:: REQUIRED WORK ::
Retype all of the listing exactly, passing over any picture you find.

********

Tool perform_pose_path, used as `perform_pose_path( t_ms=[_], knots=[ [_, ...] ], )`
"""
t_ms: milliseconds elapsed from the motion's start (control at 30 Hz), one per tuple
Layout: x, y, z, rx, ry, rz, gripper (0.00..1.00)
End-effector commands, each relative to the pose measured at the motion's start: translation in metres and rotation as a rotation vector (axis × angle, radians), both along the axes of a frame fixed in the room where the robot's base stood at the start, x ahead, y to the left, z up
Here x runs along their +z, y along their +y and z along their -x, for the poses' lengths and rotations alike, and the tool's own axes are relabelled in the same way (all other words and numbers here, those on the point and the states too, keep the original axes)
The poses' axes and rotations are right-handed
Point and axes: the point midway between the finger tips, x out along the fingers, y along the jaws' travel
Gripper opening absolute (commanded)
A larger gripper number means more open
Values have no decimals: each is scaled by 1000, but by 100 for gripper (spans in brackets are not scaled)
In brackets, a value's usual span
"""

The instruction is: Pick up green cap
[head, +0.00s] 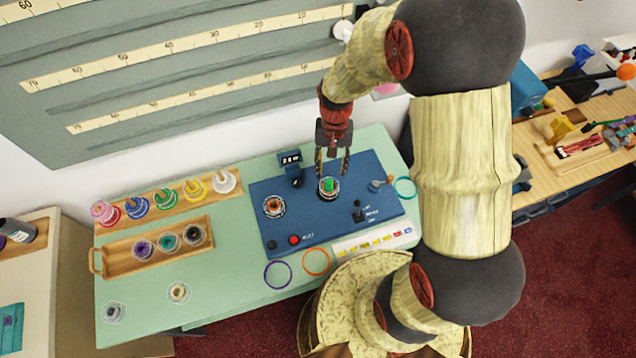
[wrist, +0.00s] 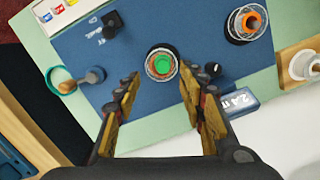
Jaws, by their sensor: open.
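The green cap (head: 328,184) sits on a round clear-rimmed holder or jar on the blue panel (head: 340,212). In the wrist view the green cap (wrist: 162,64) shows inside a ring, just beyond and between the fingertips. My gripper (head: 332,163) points down over it with its fingers apart and nothing between them. In the wrist view my gripper (wrist: 158,83) is also open, a finger on each side of the cap's line. I cannot tell the exact height between fingertips and cap.
An orange-capped jar (head: 274,206) stands left on the panel. A small display (head: 290,166) stands behind it, near my gripper. A black lever (head: 358,211) and a grey knob (head: 378,184) are to the right. A wooden tray (head: 117,262) holds several jars at left.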

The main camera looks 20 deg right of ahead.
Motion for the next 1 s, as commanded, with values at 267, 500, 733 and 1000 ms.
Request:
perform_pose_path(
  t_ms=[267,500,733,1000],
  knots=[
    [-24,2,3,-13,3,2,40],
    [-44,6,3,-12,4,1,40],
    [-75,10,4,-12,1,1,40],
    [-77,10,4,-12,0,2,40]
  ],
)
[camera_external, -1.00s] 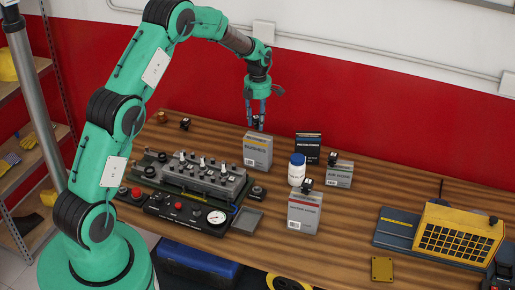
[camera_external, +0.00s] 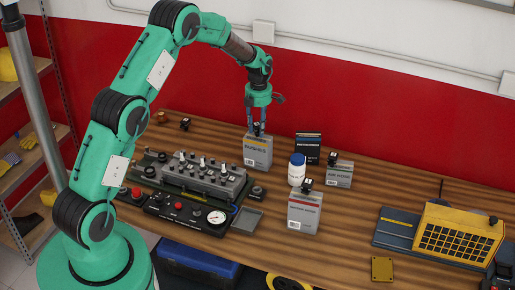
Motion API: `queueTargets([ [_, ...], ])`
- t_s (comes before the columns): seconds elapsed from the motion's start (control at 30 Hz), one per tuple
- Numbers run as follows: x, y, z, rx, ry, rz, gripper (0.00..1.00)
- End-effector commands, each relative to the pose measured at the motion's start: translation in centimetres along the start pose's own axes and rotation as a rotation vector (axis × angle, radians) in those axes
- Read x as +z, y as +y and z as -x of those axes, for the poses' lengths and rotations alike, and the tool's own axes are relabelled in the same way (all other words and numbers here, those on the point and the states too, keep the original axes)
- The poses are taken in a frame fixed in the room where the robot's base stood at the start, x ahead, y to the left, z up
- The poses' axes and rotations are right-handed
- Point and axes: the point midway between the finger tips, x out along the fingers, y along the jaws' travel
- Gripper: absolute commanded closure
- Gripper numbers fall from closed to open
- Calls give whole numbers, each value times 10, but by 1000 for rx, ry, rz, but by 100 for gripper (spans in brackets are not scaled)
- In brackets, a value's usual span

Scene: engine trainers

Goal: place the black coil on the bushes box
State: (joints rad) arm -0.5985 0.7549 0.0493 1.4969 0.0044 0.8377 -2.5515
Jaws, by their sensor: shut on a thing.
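The bushes box (camera_external: 257,154) is a grey upright box with a yellow stripe, standing on the wooden table right of the engine trainer. My gripper (camera_external: 257,131) points down directly over its top. It is shut on a small black coil (camera_external: 257,129), which is at the level of the box's top edge. I cannot tell whether the coil touches the box. Other small black parts are in view: one on the table (camera_external: 185,124) at the back left, one on the front grey box (camera_external: 306,183) and one on the right grey box (camera_external: 333,158).
The engine trainer (camera_external: 205,178) with its gauge panel stands left of the bushes box. A white bottle (camera_external: 297,169) and a dark box (camera_external: 308,146) stand close on the right. A yellow-and-blue unit (camera_external: 455,232) is at the far right. The table between is mostly clear.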

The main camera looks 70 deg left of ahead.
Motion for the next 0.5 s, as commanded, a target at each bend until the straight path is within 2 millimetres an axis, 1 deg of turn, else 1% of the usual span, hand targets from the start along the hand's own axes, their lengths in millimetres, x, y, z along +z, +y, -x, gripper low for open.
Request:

********

:: SOLVED PROBLEM ::
Tool perform_pose_path, used as `perform_pose_path( t_ms=[_], knots=[ [_, ...] ], )`
"""
t_ms: milliseconds elapsed from the motion's start (control at 30 Hz), one per tuple
Layout: x, y, z, rx, ry, rz, gripper (0.00..1.00)
End-effector commands, each relative to the pose measured at the motion's start: translation in metres and rotation as a rotation vector (axis × angle, radians), both along the axes of a frame fixed in the room where the robot's base stood at the start, x ahead, y to the left, z up
Here x runs along their +z, y along their +y and z along their -x, for the poses' lengths and rotations alike, and the tool's own axes are relabelled in the same way (all other words and numbers here, those on the point and the states too, keep the original axes)
The poses' axes and rotations are right-handed
Point and axes: the point midway between the finger tips, x out along the fingers, y along the jaws' travel
Gripper opening absolute (commanded)
A larger gripper number means more open
Values have no decimals: each is scaled by 1000, but by 100 for gripper (spans in brackets are not scaled)
In brackets, a value's usual span
"""

The instruction is: Pick up green cap
[head, +0.00s] 
[wrist, +0.00s] 
Jaws, by their sensor: open.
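The green cap (head: 328,184) sits on a round clear-rimmed holder or jar on the blue panel (head: 340,212). In the wrist view the green cap (wrist: 162,64) shows inside a ring, just beyond and between the fingertips. My gripper (head: 332,163) points down over it with its fingers apart and nothing between them. In the wrist view my gripper (wrist: 158,83) is also open, a finger on each side of the cap's line. I cannot tell the exact height between fingertips and cap.
An orange-capped jar (head: 274,206) stands left on the panel. A small display (head: 290,166) stands behind it, near my gripper. A black lever (head: 358,211) and a grey knob (head: 378,184) are to the right. A wooden tray (head: 117,262) holds several jars at left.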

The main camera looks 20 deg right of ahead.
Motion for the next 1 s, as commanded, with values at 267, 500, 733 and 1000 ms.
Request:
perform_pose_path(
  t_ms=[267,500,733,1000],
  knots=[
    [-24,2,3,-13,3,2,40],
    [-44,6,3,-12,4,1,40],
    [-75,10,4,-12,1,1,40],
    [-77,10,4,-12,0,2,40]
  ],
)
[camera_external, -1.00s] 
[camera_external, +0.00s] 
Motion API: `queueTargets([ [_, ...], ])`
- t_s (comes before the columns): seconds elapsed from the motion's start (control at 30 Hz), one per tuple
- Numbers run as follows: x, y, z, rx, ry, rz, gripper (0.00..1.00)
- End-effector commands, each relative to the pose measured at the motion's start: translation in centimetres along the start pose's own axes and rotation as a rotation vector (axis × angle, radians) in those axes
- Read x as +z, y as +y and z as -x of those axes, for the poses' lengths and rotations alike, and the tool's own axes are relabelled in the same way (all other words and numbers here, those on the point and the states too, keep the original axes)
- The poses are taken in a frame fixed in the room where the robot's base stood at the start, x ahead, y to the left, z up
- The poses' axes and rotations are right-handed
- Point and axes: the point midway between the finger tips, x out along the fingers, y along the jaws' travel
- Gripper: absolute commanded closure
- Gripper numbers fall from closed to open
- Calls give whole numbers, each value times 10, but by 1000 for rx, ry, rz, but by 100 for gripper (spans in brackets are not scaled)
- In brackets, a value's usual span

Scene: engine trainers

Goal: place the black coil on the bushes box
State: (joints rad) arm -0.5985 0.7549 0.0493 1.4969 0.0044 0.8377 -2.5515
Jaws, by their sensor: shut on a thing.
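The bushes box (camera_external: 257,154) is a grey upright box with a yellow stripe, standing on the wooden table right of the engine trainer. My gripper (camera_external: 257,131) points down directly over its top. It is shut on a small black coil (camera_external: 257,129), which is at the level of the box's top edge. I cannot tell whether the coil touches the box. Other small black parts are in view: one on the table (camera_external: 185,124) at the back left, one on the front grey box (camera_external: 306,183) and one on the right grey box (camera_external: 333,158).
The engine trainer (camera_external: 205,178) with its gauge panel stands left of the bushes box. A white bottle (camera_external: 297,169) and a dark box (camera_external: 308,146) stand close on the right. A yellow-and-blue unit (camera_external: 455,232) is at the far right. The table between is mostly clear.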

The main camera looks 70 deg left of ahead.
Motion for the next 0.5 s, as commanded, a target at each bend until the straight path is within 2 millimetres an axis, 1 deg of turn, else 1% of the usual span, hand targets from the start along the hand's own axes, their lengths in millimetres, x, y, z along +z, +y, -x, gripper low for open.
Request:

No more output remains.